Cochlear to pay $75m extra if patent judgment upheld

Hearing implant manufacturer  Cochlear has agreed to pay an additional $75 million to settle a patent infringement case if an original  $268 million damages bill is upheld by the US Supreme Court.

Australia-based Cochlear is challenging a  US Court of Appeals for the Federal Circuit ruling that held it liable for infringing patents owned by the Alfred E Mann Foundation for Scientific Research (AMF).

This week, the company announced it had agreed to a $75 million settlement for pre-judgment interest and attorneys’ fees, should the Supreme Court deny its petition for certiorari.

Cochlear will deposit the settlement into an escrow account no later than September 15, with the money to be returned if its appeal is successful.

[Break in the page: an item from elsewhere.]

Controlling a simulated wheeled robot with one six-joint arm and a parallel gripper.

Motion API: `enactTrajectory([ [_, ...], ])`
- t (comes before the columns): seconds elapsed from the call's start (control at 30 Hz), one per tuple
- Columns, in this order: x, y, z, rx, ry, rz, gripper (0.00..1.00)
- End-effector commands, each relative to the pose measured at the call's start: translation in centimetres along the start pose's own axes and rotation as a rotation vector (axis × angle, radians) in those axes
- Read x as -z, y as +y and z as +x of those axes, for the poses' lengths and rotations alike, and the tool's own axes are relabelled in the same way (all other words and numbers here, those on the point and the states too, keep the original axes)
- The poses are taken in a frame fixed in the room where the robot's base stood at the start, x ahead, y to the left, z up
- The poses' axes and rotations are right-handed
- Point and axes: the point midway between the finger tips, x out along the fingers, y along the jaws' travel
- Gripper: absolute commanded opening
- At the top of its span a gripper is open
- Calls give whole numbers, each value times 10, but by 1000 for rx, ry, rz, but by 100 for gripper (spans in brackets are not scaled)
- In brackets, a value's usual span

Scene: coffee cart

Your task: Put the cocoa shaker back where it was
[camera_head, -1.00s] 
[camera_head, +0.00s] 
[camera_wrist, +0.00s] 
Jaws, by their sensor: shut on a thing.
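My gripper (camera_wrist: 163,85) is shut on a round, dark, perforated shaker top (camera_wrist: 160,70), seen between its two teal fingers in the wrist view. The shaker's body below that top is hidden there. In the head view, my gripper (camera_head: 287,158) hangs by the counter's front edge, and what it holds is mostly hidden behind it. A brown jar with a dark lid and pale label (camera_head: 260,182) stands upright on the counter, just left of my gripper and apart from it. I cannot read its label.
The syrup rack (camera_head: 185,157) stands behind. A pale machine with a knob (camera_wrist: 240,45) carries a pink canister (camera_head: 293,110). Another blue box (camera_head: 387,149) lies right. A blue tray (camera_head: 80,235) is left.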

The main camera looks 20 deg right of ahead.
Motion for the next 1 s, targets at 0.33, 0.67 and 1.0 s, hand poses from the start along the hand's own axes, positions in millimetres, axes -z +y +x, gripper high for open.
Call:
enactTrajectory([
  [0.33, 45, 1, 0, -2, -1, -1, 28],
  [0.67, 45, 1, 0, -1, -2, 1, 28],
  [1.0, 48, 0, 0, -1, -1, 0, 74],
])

The Federal Circuit ordered Cochlear to pay the damages to AMF and its exclusive licensee Advanced Bionics in May. Advanced Bionics said at the time that it is in for a windfall of $124 million from the verdict.

Cochlear has argued that the damages award in the foundation and Advanced Bionics’ favour is excessive.

The case dates back to 2007 when AMF originally brought the patent infringement claims. The dispute turned in the plaintiffs’ favour in November 2018, when the US District Court for the Central District of California reinstated an earlier jury award of $134 million for patent infringement.

AMF’s patented technology relates to cochlear hearing implants to be placed in the inner ear. Advanced Bionics began licensing the patents in 2004.

The judgment was subsequently enhanced for willful infringement. The Federal Circuit upheld the award earlier this year, and then denied a petition to review its decision en banc.